◆ **Record extracts**
····················

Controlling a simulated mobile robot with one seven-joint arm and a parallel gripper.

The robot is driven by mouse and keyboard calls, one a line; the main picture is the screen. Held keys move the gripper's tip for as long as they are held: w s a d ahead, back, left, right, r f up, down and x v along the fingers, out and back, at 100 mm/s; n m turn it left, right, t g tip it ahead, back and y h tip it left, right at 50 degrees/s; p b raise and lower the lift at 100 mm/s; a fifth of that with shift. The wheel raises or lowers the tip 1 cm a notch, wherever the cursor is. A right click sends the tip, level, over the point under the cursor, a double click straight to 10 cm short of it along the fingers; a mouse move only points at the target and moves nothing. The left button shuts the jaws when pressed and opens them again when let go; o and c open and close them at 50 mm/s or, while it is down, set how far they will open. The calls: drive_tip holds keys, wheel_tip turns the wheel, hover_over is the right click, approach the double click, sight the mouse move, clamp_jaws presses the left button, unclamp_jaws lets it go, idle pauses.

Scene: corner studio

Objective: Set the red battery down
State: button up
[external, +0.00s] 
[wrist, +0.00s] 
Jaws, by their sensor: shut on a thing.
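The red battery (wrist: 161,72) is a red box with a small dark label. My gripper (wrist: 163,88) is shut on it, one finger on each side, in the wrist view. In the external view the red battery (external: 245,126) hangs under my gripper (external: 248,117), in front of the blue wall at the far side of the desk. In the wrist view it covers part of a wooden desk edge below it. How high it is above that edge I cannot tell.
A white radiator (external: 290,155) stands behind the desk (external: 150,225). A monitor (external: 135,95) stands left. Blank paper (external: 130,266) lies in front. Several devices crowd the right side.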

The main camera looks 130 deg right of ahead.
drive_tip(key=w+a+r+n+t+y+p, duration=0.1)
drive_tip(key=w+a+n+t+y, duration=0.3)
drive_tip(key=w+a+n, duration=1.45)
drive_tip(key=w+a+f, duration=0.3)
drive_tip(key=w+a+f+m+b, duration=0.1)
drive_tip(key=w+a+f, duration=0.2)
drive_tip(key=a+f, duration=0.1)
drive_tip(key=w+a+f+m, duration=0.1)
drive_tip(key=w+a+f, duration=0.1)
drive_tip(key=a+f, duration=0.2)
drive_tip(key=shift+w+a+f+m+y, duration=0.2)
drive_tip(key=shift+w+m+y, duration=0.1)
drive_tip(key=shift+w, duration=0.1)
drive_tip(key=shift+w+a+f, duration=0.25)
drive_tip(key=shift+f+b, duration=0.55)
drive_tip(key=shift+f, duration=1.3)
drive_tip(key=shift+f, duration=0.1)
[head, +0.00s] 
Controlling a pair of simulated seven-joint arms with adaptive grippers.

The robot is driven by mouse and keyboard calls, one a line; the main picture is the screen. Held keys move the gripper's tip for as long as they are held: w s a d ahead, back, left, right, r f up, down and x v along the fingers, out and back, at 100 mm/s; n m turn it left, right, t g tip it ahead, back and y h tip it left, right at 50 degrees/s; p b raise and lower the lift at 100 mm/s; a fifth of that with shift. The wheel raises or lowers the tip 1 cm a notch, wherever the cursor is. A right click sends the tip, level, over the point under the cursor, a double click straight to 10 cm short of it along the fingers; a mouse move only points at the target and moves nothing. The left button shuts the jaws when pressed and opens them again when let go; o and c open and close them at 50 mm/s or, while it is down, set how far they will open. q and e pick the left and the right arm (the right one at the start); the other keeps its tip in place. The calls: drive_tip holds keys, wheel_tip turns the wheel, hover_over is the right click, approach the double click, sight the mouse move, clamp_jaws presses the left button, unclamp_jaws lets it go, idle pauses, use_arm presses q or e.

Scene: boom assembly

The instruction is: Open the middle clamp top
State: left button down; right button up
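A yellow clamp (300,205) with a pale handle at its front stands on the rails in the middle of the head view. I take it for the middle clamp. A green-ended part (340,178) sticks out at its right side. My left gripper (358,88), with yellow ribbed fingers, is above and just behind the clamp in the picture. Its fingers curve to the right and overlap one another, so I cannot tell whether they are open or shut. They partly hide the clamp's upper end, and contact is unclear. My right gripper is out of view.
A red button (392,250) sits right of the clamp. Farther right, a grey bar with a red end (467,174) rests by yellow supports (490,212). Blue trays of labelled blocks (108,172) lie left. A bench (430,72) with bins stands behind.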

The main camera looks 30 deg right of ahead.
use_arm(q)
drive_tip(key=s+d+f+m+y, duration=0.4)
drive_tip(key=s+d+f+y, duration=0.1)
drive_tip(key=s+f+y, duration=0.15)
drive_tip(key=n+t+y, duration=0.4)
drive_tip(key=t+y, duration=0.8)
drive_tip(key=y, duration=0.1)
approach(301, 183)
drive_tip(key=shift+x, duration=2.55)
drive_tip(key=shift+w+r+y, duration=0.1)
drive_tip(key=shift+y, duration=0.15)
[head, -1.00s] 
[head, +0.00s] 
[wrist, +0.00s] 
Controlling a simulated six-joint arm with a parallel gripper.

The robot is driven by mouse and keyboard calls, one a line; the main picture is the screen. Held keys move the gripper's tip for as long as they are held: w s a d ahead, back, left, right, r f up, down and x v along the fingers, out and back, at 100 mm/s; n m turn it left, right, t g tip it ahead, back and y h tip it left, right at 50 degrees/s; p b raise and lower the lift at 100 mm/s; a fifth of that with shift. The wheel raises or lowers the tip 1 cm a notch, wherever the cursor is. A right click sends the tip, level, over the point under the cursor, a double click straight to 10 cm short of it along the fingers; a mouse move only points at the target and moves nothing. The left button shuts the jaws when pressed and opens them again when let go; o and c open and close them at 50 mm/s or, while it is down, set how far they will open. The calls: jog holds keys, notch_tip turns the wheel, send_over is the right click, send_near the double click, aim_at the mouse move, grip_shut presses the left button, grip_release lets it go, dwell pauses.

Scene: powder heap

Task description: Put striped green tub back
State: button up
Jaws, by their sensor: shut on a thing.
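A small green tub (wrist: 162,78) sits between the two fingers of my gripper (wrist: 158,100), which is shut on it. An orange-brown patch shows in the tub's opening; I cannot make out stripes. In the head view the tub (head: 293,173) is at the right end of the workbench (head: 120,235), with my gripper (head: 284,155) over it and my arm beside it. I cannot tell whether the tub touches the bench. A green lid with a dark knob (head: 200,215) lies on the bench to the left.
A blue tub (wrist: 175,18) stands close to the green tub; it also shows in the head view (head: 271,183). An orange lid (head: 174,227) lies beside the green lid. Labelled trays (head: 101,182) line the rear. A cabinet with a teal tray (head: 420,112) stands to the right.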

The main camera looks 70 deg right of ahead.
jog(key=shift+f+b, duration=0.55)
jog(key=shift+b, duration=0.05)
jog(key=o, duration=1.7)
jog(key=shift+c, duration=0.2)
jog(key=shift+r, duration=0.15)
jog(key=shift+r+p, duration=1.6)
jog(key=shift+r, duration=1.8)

····················

◆ **Written task**
All entries must be repeated verbatim.

◆ **Exercise solution**
Controlling a simulated mobile robot with one seven-joint arm and a parallel gripper.

The robot is driven by mouse and keyboard calls, one a line; the main picture is the screen. Held keys move the gripper's tip for as long as they are held: w s a d ahead, back, left, right, r f up, down and x v along the fingers, out and back, at 100 mm/s; n m turn it left, right, t g tip it ahead, back and y h tip it left, right at 50 degrees/s; p b raise and lower the lift at 100 mm/s; a fifth of that with shift. The wheel raises or lowers the tip 1 cm a notch, wherever the cursor is. A right click sends the tip, level, over the point under the cursor, a double click straight to 10 cm short of it along the fingers; a mouse move only points at the target and moves nothing. The left button shuts the jaws when pressed and opens them again when let go; o and c open and close them at 50 mm/s or, while it is down, set how far they will open. The calls: drive_tip holds keys, wheel_tip turns the wheel, hover_over is the right click, approach the double click, sight the mouse move, clamp_jaws presses the left button, unclamp_jaws lets it go, idle pauses.

Scene: corner studio

Objective: Set the red battery down
State: button up
[external, +0.00s] 
[wrist, +0.00s] 
Jaws, by their sensor: shut on a thing.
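The red battery (wrist: 161,72) is a red box with a small dark label. My gripper (wrist: 163,88) is shut on it, one finger on each side, in the wrist view. In the external view the red battery (external: 245,126) hangs under my gripper (external: 248,117), in front of the blue wall at the far side of the desk. In the wrist view it covers part of a wooden desk edge below it. How high it is above that edge I cannot tell.
A white radiator (external: 290,155) stands behind the desk (external: 150,225). A monitor (external: 135,95) stands left. Blank paper (external: 130,266) lies in front. Several devices crowd the right side.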

The main camera looks 130 deg right of ahead.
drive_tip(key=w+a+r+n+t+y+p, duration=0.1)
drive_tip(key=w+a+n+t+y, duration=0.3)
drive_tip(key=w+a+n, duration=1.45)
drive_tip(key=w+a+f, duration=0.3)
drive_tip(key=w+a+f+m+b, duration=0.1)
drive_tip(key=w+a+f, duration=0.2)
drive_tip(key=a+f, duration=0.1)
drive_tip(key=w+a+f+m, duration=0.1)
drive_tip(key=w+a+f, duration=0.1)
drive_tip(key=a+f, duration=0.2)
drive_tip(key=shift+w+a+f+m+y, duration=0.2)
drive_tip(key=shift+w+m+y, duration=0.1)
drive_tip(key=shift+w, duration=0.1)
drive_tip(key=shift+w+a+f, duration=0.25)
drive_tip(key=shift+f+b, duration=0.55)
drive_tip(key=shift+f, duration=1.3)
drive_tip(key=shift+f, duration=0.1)
[head, +0.00s] 
Controlling a pair of simulated seven-joint arms with adaptive grippers.

The robot is driven by mouse and keyboard calls, one a line; the main picture is the screen. Held keys move the gripper's tip for as long as they are held: w s a d ahead, back, left, right, r f up, down and x v along the fingers, out and back, at 100 mm/s; n m turn it left, right, t g tip it ahead, back and y h tip it left, right at 50 degrees/s; p b raise and lower the lift at 100 mm/s; a fifth of that with shift. The wheel raises or lowers the tip 1 cm a notch, wherever the cursor is. A right click sends the tip, level, over the point under the cursor, a double click straight to 10 cm short of it along the fingers; a mouse move only points at the target and moves nothing. The left button shuts the jaws when pressed and opens them again when let go; o and c open and close them at 50 mm/s or, while it is down, set how far they will open. q and e pick the left and the right arm (the right one at the start); the other keeps its tip in place. The calls: drive_tip holds keys, wheel_tip turns the wheel, hover_over is the right click, approach the double click, sight the mouse move, clamp_jaws presses the left button, unclamp_jaws lets it go, idle pauses, use_arm presses q or e.

Scene: boom assembly

The instruction is: Open the middle clamp top
State: left button down; right button up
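A yellow clamp (300,205) with a pale handle at its front stands on the rails in the middle of the head view. I take it for the middle clamp. A green-ended part (340,178) sticks out at its right side. My left gripper (358,88), with yellow ribbed fingers, is above and just behind the clamp in the picture. Its fingers curve to the right and overlap one another, so I cannot tell whether they are open or shut. They partly hide the clamp's upper end, and contact is unclear. My right gripper is out of view.
A red button (392,250) sits right of the clamp. Farther right, a grey bar with a red end (467,174) rests by yellow supports (490,212). Blue trays of labelled blocks (108,172) lie left. A bench (430,72) with bins stands behind.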

The main camera looks 30 deg right of ahead.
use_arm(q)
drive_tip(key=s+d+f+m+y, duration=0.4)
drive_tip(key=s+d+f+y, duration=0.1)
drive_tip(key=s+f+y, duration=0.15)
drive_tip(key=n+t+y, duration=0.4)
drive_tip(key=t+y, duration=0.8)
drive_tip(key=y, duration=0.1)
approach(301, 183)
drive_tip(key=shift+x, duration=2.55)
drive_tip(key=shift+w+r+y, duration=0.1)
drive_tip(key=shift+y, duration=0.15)
[head, -1.00s] 
[head, +0.00s] 
[wrist, +0.00s] 
Controlling a simulated six-joint arm with a parallel gripper.

The robot is driven by mouse and keyboard calls, one a line; the main picture is the screen. Held keys move the gripper's tip for as long as they are held: w s a d ahead, back, left, right, r f up, down and x v along the fingers, out and back, at 100 mm/s; n m turn it left, right, t g tip it ahead, back and y h tip it left, right at 50 degrees/s; p b raise and lower the lift at 100 mm/s; a fifth of that with shift. The wheel raises or lowers the tip 1 cm a notch, wherever the cursor is. A right click sends the tip, level, over the point under the cursor, a double click straight to 10 cm short of it along the fingers; a mouse move only points at the target and moves nothing. The left button shuts the jaws when pressed and opens them again when let go; o and c open and close them at 50 mm/s or, while it is down, set how far they will open. The calls: jog holds keys, notch_tip turns the wheel, send_over is the right click, send_near the double click, aim_at the mouse move, grip_shut presses the left button, grip_release lets it go, dwell pauses.

Scene: powder heap

Task description: Put striped green tub back
State: button up
Jaws, by their sensor: shut on a thing.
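A small green tub (wrist: 162,78) sits between the two fingers of my gripper (wrist: 158,100), which is shut on it. An orange-brown patch shows in the tub's opening; I cannot make out stripes. In the head view the tub (head: 293,173) is at the right end of the workbench (head: 120,235), with my gripper (head: 284,155) over it and my arm beside it. I cannot tell whether the tub touches the bench. A green lid with a dark knob (head: 200,215) lies on the bench to the left.
A blue tub (wrist: 175,18) stands close to the green tub; it also shows in the head view (head: 271,183). An orange lid (head: 174,227) lies beside the green lid. Labelled trays (head: 101,182) line the rear. A cabinet with a teal tray (head: 420,112) stands to the right.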

The main camera looks 70 deg right of ahead.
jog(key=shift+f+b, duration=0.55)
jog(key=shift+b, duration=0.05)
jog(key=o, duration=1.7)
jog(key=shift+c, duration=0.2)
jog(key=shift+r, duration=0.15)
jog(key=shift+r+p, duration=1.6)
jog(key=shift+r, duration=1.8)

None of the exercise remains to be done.